■ REQUIRED TASK
Reproduce exactly the section that begins at the line containing "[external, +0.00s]" and ends at the line containing "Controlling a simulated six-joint", both lines included; omit all other lines.

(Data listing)
* begin *

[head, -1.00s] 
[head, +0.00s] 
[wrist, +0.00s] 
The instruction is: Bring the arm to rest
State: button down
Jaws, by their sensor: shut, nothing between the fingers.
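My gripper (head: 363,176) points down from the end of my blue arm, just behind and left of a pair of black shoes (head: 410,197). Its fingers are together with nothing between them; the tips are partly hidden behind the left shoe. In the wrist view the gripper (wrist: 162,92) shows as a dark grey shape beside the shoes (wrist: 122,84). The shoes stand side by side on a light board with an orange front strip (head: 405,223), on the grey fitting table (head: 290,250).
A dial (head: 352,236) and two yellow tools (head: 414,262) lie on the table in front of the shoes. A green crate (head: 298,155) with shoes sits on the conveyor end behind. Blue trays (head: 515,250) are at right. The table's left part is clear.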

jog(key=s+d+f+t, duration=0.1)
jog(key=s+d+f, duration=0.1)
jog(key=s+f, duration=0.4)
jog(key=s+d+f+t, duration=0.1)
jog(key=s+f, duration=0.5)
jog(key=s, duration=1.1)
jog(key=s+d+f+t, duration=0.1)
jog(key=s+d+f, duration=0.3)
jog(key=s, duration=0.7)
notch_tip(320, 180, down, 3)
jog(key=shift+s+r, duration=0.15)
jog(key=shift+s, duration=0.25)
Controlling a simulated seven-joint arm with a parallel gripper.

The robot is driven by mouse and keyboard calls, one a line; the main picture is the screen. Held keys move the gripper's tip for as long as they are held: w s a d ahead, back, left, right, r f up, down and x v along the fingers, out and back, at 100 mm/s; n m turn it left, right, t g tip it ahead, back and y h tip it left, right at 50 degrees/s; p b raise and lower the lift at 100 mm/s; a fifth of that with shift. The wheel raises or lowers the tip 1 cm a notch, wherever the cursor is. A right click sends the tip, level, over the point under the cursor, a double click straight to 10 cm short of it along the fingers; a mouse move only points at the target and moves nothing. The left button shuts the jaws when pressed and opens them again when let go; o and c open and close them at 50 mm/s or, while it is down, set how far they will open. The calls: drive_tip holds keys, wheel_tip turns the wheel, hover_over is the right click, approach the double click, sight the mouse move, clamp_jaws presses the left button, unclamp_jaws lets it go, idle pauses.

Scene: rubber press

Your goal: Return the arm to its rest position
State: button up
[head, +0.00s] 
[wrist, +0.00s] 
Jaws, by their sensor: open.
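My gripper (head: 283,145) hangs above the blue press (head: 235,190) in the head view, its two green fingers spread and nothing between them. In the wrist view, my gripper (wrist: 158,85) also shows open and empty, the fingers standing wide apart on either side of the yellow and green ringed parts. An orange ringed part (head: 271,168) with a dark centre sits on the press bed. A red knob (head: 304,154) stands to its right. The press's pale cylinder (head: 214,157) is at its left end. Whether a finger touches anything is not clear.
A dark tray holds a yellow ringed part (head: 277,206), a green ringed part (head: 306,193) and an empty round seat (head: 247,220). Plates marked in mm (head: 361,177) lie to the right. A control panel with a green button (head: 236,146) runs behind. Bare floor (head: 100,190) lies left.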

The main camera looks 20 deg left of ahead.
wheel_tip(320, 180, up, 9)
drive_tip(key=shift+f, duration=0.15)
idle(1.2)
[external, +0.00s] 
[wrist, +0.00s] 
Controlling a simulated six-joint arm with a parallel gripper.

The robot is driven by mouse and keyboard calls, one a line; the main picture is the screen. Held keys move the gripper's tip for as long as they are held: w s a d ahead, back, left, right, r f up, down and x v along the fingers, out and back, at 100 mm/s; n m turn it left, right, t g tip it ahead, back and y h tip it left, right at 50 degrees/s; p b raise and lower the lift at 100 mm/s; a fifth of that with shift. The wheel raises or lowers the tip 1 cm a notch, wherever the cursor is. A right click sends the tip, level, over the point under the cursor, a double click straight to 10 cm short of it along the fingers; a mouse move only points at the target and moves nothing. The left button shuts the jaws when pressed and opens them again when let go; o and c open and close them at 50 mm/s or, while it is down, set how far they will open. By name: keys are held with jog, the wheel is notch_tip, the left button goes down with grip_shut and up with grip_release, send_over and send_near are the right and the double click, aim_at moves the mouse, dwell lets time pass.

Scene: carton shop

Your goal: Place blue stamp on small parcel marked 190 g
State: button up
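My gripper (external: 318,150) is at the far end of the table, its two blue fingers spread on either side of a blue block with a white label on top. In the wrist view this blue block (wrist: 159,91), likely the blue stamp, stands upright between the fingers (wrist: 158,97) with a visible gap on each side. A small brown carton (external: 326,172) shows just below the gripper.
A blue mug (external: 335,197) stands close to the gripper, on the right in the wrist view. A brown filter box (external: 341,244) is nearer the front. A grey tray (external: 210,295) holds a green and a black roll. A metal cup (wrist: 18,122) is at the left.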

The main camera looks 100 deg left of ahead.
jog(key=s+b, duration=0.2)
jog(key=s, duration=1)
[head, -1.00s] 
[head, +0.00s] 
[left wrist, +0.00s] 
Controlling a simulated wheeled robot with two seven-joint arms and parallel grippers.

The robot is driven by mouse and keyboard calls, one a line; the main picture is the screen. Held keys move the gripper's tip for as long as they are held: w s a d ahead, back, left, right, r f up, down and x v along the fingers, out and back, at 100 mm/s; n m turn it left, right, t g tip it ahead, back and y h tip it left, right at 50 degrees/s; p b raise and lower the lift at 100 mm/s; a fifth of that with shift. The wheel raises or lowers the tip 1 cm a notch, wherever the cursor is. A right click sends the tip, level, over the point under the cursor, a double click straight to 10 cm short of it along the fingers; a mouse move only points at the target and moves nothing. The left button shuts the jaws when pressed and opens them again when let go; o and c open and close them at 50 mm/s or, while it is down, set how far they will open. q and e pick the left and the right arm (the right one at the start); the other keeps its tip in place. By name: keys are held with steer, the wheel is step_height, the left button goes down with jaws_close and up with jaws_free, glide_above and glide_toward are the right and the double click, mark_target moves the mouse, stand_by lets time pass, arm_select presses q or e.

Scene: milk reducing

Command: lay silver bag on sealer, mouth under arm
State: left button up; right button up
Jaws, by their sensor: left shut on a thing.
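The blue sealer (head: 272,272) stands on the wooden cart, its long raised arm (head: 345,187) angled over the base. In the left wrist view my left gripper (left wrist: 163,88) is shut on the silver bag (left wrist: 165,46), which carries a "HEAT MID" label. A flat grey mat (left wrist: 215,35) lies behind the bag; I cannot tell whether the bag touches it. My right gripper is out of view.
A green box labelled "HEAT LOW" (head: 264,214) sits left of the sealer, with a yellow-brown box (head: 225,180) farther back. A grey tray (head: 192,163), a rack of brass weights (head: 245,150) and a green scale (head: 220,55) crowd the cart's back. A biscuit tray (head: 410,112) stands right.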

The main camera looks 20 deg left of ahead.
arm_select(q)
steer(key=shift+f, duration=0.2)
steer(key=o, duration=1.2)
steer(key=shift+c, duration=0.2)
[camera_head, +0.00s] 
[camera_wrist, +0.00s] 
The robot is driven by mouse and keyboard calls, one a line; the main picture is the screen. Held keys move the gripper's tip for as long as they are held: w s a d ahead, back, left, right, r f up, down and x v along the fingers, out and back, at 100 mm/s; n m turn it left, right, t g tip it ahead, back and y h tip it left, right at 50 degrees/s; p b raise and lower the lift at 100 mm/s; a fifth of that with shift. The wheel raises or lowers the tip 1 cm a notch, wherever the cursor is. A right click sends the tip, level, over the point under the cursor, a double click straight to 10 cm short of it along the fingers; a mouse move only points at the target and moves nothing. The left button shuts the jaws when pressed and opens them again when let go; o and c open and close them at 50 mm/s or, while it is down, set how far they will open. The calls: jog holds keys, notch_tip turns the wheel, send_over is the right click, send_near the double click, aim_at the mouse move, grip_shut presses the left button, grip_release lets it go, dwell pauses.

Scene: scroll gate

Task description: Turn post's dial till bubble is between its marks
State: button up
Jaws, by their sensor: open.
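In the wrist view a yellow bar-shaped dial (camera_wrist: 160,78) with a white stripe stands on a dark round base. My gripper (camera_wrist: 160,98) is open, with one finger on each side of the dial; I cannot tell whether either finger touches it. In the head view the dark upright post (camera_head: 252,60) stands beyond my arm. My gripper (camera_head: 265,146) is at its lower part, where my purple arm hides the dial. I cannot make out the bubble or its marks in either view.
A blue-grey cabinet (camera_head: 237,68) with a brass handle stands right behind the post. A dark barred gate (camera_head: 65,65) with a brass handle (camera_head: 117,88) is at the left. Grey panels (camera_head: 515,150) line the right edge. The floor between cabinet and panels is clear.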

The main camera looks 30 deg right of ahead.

* end *

■ OUTPUT OF THE TASK
[external, +0.00s] 
[wrist, +0.00s] 
Controlling a simulated six-joint arm with a parallel gripper.

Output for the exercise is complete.